Surrealism & Symbolism

A human head dissolving into a swarm of butterflies, symbolism of transformation

Time melting like liquid clocks in a modern city, Salvador Dalí-inspired

A person walking through doors floating in empty space, each door a different universe

A heart made of fire and ice colliding, representing emotional contrast

A brain growing like a tree with glowing knowledge fruits

Technology & Sci-Fi

A humanoid robot sitting alone in the rain, emotional expression, cinematic lighting

A futuristic astronaut floating through a neon galaxy, vaporwave aesthetic

A cybernetic samurai with glowing armor in a dystopian Tokyo

AI controlling a vast digital universe, glowing data streams everywhere

A futuristic city floating above Earth, ultra-detailed sci-fi landscape

Artistic Styles

A portrait of a woman in the style of Van Gogh, swirling brush strokes, vivid colors

A bustling street market painted in watercolor, soft tones, dreamy atmosphere

A lion illustrated in geometric low-poly style, vibrant colors

A surreal portrait with Picasso-inspired abstract face distortion

A fantasy castle in Studio Ghibli style, warm lighting, cozy mood

Fantasy & Mythology

A phoenix rising from ashes in slow motion, fire particles, ultra-detailed

A mermaid sitting on a rock during a storm, dramatic ocean waves

A wizard casting a glowing spell in a dark enchanted forest

A giant ancient tree with a hidden glowing city inside its trunk

A knight facing a shadow monster made of smoke and darkness

Getting started

Stability Matrix is the easiest entry point.
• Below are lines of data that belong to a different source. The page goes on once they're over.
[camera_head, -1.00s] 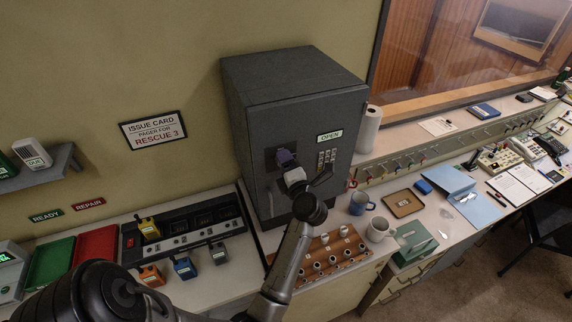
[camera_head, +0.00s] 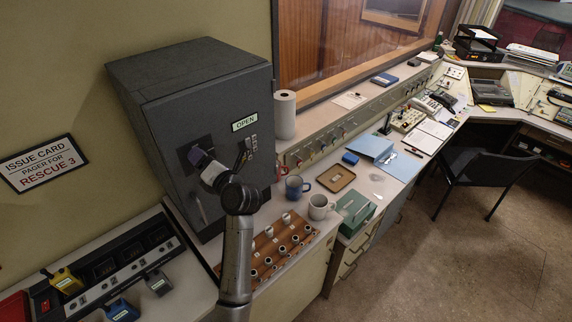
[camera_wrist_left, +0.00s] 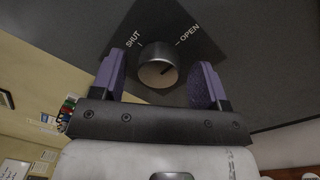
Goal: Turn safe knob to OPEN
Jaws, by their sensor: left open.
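My left gripper (camera_head: 202,158) is at the safe's front and hides the knob in the head view. In the left wrist view the round metal safe knob (camera_wrist_left: 157,73) lies between the two purple fingers of the left gripper (camera_wrist_left: 161,68). The fingers are open, with a gap on each side of the knob. SHUT is printed at the knob's upper left and OPEN at its upper right. A dark mark on the knob's face points up and right, toward OPEN. My right gripper is not in view.
A wooden rack with several small cylinders (camera_head: 264,250), mugs (camera_head: 319,207) and a green box (camera_head: 354,213) stand below and right of the safe. A paper roll (camera_head: 285,115) is close at its right. A control panel (camera_head: 118,262) lies at lower left.

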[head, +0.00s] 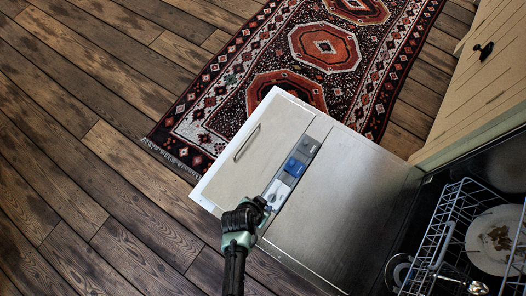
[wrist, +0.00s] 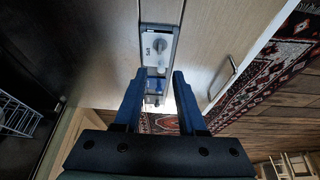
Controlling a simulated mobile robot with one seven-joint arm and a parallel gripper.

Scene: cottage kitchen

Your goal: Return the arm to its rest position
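My arm reaches up from the bottom of the head view, and my gripper (head: 265,204) is over the near edge of the open dishwasher door (head: 325,216), by the lower end of its dispenser strip (head: 305,148). In the wrist view my gripper (wrist: 159,76) has its two dark blue fingers spread apart. I see nothing held between them; the dispenser strip (wrist: 156,46) with a round knob shows beyond the gap. In the head view the fingertips are small and dark, so I cannot tell whether they touch the door.
The dishwasher rack (head: 450,215) holds a soiled plate (head: 494,240) at the right. A cream cabinet (head: 490,85) stands above it. A patterned rug (head: 225,95) lies beyond the door. The wooden floor (head: 90,190) at the left is clear.

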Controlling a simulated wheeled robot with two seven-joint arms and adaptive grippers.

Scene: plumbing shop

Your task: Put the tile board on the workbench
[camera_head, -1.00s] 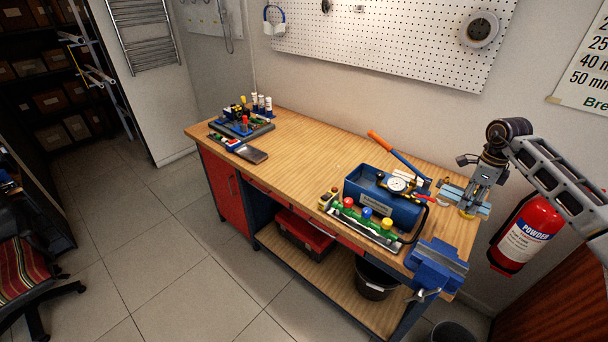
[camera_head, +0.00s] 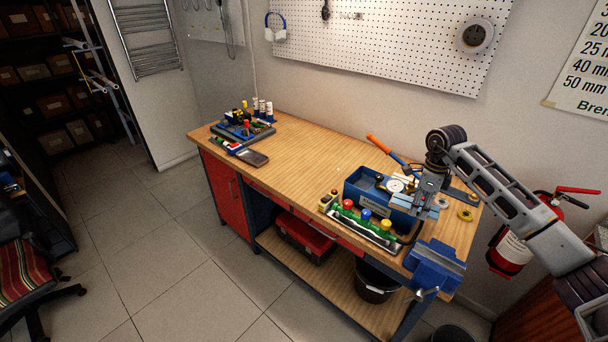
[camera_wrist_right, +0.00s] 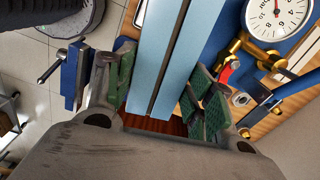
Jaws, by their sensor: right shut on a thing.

Download it, install Automatic1111 through its package manager, and download a model or two from CivitAI. You will be generating images within an hour of starting.

You will need:

A dedicated NVIDIA GPU — 4GB VRAM minimum, 6GB+ recommended for SD 1.5 with hires fix
Around 20GB of free disk space for a useful model collection
GNU/Linux, Windows, or macOS — Stability Matrix runs on all three
CUDA drivers installed and up to date

The first generation feels genuinely surprising. You type a sentence and get an image back — one that exists nowhere else, made on your own hardware, owned entirely by you.

That is the point of self-hosting, applied to AI.